RAW DATA:
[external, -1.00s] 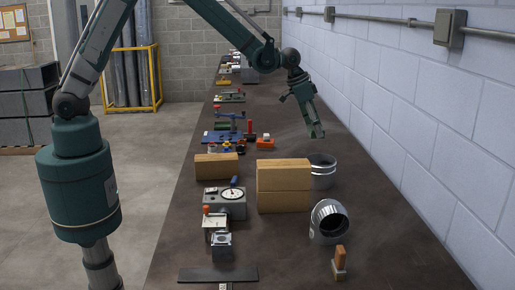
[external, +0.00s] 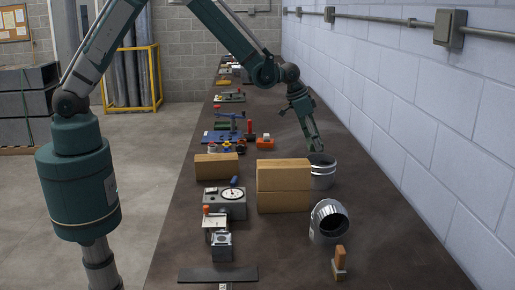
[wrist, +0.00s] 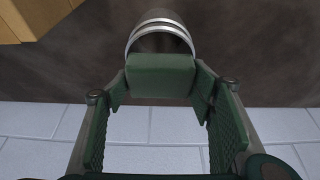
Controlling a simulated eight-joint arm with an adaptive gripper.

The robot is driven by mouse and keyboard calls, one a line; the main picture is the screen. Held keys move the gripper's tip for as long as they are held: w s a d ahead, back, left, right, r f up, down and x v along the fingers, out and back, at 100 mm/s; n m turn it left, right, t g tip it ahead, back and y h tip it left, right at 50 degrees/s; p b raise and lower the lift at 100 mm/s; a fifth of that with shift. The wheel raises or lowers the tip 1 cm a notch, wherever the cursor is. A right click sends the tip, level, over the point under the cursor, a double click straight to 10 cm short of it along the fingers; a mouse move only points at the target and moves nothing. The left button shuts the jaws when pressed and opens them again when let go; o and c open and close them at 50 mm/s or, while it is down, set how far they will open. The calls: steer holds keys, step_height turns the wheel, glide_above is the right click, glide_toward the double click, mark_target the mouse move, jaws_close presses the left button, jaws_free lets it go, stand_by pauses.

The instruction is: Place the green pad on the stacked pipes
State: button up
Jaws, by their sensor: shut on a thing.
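My gripper (external: 316,147) is low over the bench, just above the silver stacked pipes (external: 322,175) that stand to the right of the wooden blocks. In the wrist view its fingers hold the green pad (wrist: 160,75), a thick, rounded-edged block at the fingertips. The pipes' round metal rim and bands (wrist: 160,33) show just beyond the pad, and the pad covers part of them. I cannot tell whether the pad touches the pipes. In the external view the pad is too small to make out clearly.
Two stacked wooden blocks (external: 284,187) stand close left of the pipes, with another block (external: 216,167) farther left. A silver elbow duct (external: 328,222) and a wooden-handled brush (external: 339,262) lie nearer the camera. The block wall (external: 430,130) runs along the right.

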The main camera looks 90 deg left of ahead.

GOAL:
Print once more, exactly, the lines from the one with "[external, +0.00s]" through the last line of the data, both ends included, without any pictures.

COMPLETE OUTPUT:
[external, +0.00s] 
[wrist, +0.00s] 
Controlling a simulated eight-joint arm with an adaptive gripper.

The robot is driven by mouse and keyboard calls, one a line; the main picture is the screen. Held keys move the gripper's tip for as long as they are held: w s a d ahead, back, left, right, r f up, down and x v along the fingers, out and back, at 100 mm/s; n m turn it left, right, t g tip it ahead, back and y h tip it left, right at 50 degrees/s; p b raise and lower the lift at 100 mm/s; a fifth of that with shift. The wheel raises or lowers the tip 1 cm a notch, wherever the cursor is. A right click sends the tip, level, over the point under the cursor, a double click straight to 10 cm short of it along the fingers; a mouse move only points at the target and moves nothing. The left button shuts the jaws when pressed and opens them again when let go; o and c open and close them at 50 mm/s or, while it is down, set how far they will open. The calls: steer holds keys, step_height turns the wheel, glide_above is the right click, glide_toward the double click, mark_target the mouse move, jaws_close presses the left button, jaws_free lets it go, stand_by pauses.

The instruction is: Place the green pad on the stacked pipes
State: button up
Jaws, by their sensor: shut on a thing.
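My gripper (external: 316,147) is low over the bench, just above the silver stacked pipes (external: 322,175) that stand to the right of the wooden blocks. In the wrist view its fingers hold the green pad (wrist: 160,75), a thick, rounded-edged block at the fingertips. The pipes' round metal rim and bands (wrist: 160,33) show just beyond the pad, and the pad covers part of them. I cannot tell whether the pad touches the pipes. In the external view the pad is too small to make out clearly.
Two stacked wooden blocks (external: 284,187) stand close left of the pipes, with another block (external: 216,167) farther left. A silver elbow duct (external: 328,222) and a wooden-handled brush (external: 339,262) lie nearer the camera. The block wall (external: 430,130) runs along the right.

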The main camera looks 90 deg left of ahead.

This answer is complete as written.